At 2:06 pm, Anonymous richard farnos said...

Well if that was your aim, then good on you. However that not how it reads, to me it looks just another attempt to have a pop at Muslims. If I misundertand then I am sorry.

At 2:12 pm, Blogger Brett Lock said...

Oh for goodness sake, Richard, what in this article can in any way be construed as "having a pop at Muslims"?

At 2:54 pm, Anonymous John Hein said...

What's wrong with having a pop at any species of superstitionist?

At 9:38 pm, Blogger Brian Miller said...

Honestly Richard, you're really becoming a parody of yourself.

At 11:01 pm, Anonymous richard farnos said...
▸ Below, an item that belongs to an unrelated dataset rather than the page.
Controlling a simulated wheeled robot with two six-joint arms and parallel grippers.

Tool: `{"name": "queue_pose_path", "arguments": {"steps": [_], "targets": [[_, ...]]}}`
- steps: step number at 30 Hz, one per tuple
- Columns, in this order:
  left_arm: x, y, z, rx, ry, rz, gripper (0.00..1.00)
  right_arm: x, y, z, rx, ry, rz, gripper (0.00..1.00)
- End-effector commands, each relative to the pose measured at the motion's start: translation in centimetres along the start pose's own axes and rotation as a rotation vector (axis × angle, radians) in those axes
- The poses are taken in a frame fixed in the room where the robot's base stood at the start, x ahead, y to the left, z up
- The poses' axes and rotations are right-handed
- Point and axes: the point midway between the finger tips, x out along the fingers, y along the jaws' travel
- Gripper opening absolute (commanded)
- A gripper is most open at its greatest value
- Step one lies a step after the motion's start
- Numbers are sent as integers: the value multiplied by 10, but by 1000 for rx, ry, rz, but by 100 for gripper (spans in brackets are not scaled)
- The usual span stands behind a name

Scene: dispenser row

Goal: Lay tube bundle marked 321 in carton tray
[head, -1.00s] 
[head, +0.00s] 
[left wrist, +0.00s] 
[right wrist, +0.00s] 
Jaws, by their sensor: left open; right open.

Well Brett, John Hein evidently sees your article as a pop at Muslims.

John, while it is perfectly valid to critic any and all believe systems, I hope you agree that it dangerous to demonise a whole group of people. Your comment seems to be unclear on this point.

Brian, I am quite happy to have an adult conversation with you when you grow up an stop attacking me as individual and start to address my points.

All the best

At 11:20 pm, Blogger Brett Lock said...

No, John Hein said nothing of the sort. He asked a rhetorical question, which I assume is a hypothetical response to your allegations... alegations which, despite repeated requests, you have failed to substantiate. Please explain how my article criticising The Guardian and The Telegraph was "having a pop at Muslims".

At 12:22 am, Blogger Brian Miller said...

I am quite happy to have an adult conversation with you when you grow up an stop attacking me as individual and start to address my points.

You first, mon ami.

You remind me a bit of the Rush Limbaugh Republicans in my own home who relentlessly assail all who disagree with them as hateful lunatics, and then react with hurt and anger when their tactics earn them a well-deserved rebuke.

As you sow, so shall you reap. If your entire dialectic is going to be muttering "Islamophobe" at anyone who criticises any sort of bizarre effort to mischaracterise various situations, you're eventually going to fall into even more of a stilted silo than the one you're trying to consign all who disagree with you to.